Örnek olarak, fonksiyonel manyetik rezonans görüntüleme (fMRI), araştırmacıların, denekler potansiyel olarak riskli bir ameliyat olmaksızın ahlaki çıkmazları izlerken ve çözerken, onların beyin işleyişini incelemelerini mümkün kılar. FMRI araştırmaları aracılığıyla elde edilen verilerin, teknolojik kısıtlılıklar sebebiyle (mesela, fMRI sinyallerinin nöronlardaki etkin aktiviteyi temsil edip etmediği gibi kısıtlılıklar) deneklerin beyinlerinde neler olup bittiğini kusursuz ve tamamen doğru bir şekilde gösterip gösteremeyeceğine dair pek çok tartışma olsa dahi, bilim insanlarının artık, insanın ahlaki psikolojisine dair şimdiye dek ortaya çıkarılamayan özellikleri onlara gösterebilecek daha fazla araştırma metodolojisine sahip olduğu aşikardır.

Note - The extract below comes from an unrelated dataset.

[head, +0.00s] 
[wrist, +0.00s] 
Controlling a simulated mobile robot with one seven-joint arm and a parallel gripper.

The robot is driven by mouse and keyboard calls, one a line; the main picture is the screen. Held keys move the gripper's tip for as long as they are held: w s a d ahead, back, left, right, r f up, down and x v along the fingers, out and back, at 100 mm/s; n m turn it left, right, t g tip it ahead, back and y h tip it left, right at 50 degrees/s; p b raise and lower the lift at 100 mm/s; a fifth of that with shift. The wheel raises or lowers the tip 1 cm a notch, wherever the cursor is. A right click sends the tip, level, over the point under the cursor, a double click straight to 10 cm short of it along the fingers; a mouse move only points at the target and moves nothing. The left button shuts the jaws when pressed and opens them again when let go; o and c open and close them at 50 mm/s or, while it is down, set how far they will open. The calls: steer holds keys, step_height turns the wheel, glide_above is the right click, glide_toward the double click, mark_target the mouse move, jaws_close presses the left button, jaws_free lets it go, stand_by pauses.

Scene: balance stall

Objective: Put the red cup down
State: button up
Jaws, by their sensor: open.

İnsan ahlakiliğine dair fMRI çalışmalarından elde edilen bazı yeni bulgulara kısaca göz atalım. Greene ve meslektaşlarının 2001 yılında kaleme aldıkları ufuk açıcı makalesi bize, deontolojik ve faydacı ahlaki karar verme süreçlerinin nörolojik bağlantılarını gösterdi. Araştırmacılar, denekler MRI tarayıcısındayken onlara, tramvay ve yaya köprüsü ikilemi gibi farklı türden ahlaki ikilemler sunarak ahlaki muhakemelerinin nörolojik ilişkilerini incelediler. Onların çalışmaları, deontolojik ahlaki muhakemelerin duygu ile ilgili beyin bölgelerindeki faaliyetle ilişkili olduğunu, faydacı ahlaki muhakemelerin ise bilişsellikle ilgili beyin bölgelerindeki etkinlikle ile ilişkili olduğunu ileri sürmüştür. Greene ve diğerlerinin fMRI çalışmalarının ardından, ahlak psikolojisi alanındaki birçok bilim insanı fMRI yöntemini kullanmaya başladı. Bilim insanlarınca yapılan bu çalışmaların konuları arasında yalnızca şimdi ifade ettiklerimizle sınırlı olmamak üzere; kültürel faktörlerin ahlaki muhakeme üzerindeki etkileri, felsefi temeldeki farklı etik karar türleriyle ilişkili farklı nörolojik bağlantılar, ahlaki muhakemede benliğin rolü, beyin uyarımı yoluyla sosyal norm uyumluluğunun nasıl değişiklik göstereceği gibi şeyler yer alır.

Demin söz ettiğimiz fMRI çalışmalarının, insan ahlakiliğine dair psikolojik araştırmalardaki gelişmelere şüphesiz bir şekilde önemli ölçüde katkıda bulunsa dahi, pratik eğitime; özellikle de ahlaki eğitimi iyileştirmeye yönelik uygulamalara katkıda bulunup bulunamayacakları ve nasıl katkıda bulunabilecekleri hala pek açık değildir. Ahlak psikologları, insanların nöral düzeydeki ampirik bulgular temelinde nasıl ahlaki kararlar aldıklarına dair, artık daha fazla bilgiye sahipler. Peki öyleyse, ahlaki eğitim programları oluşturan ve öğrencilere eğitim veren ahlak eğitimcileri bu tür deneysel bulgulardan ne öğrenebilir? Örneğin, beyin bölgeleri ile belirli ahlaki fonksiyonlar arasındaki ilişkilere dair yeni bulgular, ahlak eğitimine ilişkin pratik düzeyde neler geliştirebileceklerine dair eğitimcilere ne söylüyor?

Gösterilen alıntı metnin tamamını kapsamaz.